= SHORT EXERCISE =
Return, character for character, the lines from the one bearing "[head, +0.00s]" through the end of the material. Omit everything before that line.

*** PROVIDED MATERIAL

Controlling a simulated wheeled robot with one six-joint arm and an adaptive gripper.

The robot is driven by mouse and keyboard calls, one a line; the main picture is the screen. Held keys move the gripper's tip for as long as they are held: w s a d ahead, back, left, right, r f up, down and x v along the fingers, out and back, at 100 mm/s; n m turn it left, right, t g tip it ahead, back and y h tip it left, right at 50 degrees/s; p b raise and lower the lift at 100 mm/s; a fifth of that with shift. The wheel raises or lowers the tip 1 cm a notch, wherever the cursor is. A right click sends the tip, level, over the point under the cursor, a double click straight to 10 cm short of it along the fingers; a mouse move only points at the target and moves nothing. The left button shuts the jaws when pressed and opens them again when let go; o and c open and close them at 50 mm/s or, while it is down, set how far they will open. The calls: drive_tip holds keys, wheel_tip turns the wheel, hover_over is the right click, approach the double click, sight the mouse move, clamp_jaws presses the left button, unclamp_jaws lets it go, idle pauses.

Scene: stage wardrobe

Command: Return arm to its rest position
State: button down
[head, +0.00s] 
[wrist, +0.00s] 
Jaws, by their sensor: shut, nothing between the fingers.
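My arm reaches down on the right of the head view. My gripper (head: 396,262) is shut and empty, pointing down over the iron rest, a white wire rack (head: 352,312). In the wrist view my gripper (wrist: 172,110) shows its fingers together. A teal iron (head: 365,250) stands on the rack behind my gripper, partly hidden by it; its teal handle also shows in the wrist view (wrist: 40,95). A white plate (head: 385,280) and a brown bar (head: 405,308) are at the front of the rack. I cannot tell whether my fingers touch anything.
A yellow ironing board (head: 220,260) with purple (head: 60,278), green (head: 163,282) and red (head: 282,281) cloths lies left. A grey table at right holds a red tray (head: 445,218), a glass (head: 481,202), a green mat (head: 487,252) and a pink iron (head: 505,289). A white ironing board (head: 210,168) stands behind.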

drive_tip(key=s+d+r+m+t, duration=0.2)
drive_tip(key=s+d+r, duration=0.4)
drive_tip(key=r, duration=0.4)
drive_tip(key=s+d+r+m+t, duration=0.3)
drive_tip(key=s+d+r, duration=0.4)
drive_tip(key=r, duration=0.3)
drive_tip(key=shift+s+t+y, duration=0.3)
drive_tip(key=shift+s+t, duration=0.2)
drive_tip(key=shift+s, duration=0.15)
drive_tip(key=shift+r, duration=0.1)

******

= WORKED SOLUTION =
[head, +0.00s] 
[wrist, +0.00s] 
Jaws, by their sensor: shut, nothing between the fingers.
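My arm reaches down on the right of the head view. My gripper (head: 396,262) is shut and empty, pointing down over the iron rest, a white wire rack (head: 352,312). In the wrist view my gripper (wrist: 172,110) shows its fingers together. A teal iron (head: 365,250) stands on the rack behind my gripper, partly hidden by it; its teal handle also shows in the wrist view (wrist: 40,95). A white plate (head: 385,280) and a brown bar (head: 405,308) are at the front of the rack. I cannot tell whether my fingers touch anything.
A yellow ironing board (head: 220,260) with purple (head: 60,278), green (head: 163,282) and red (head: 282,281) cloths lies left. A grey table at right holds a red tray (head: 445,218), a glass (head: 481,202), a green mat (head: 487,252) and a pink iron (head: 505,289). A white ironing board (head: 210,168) stands behind.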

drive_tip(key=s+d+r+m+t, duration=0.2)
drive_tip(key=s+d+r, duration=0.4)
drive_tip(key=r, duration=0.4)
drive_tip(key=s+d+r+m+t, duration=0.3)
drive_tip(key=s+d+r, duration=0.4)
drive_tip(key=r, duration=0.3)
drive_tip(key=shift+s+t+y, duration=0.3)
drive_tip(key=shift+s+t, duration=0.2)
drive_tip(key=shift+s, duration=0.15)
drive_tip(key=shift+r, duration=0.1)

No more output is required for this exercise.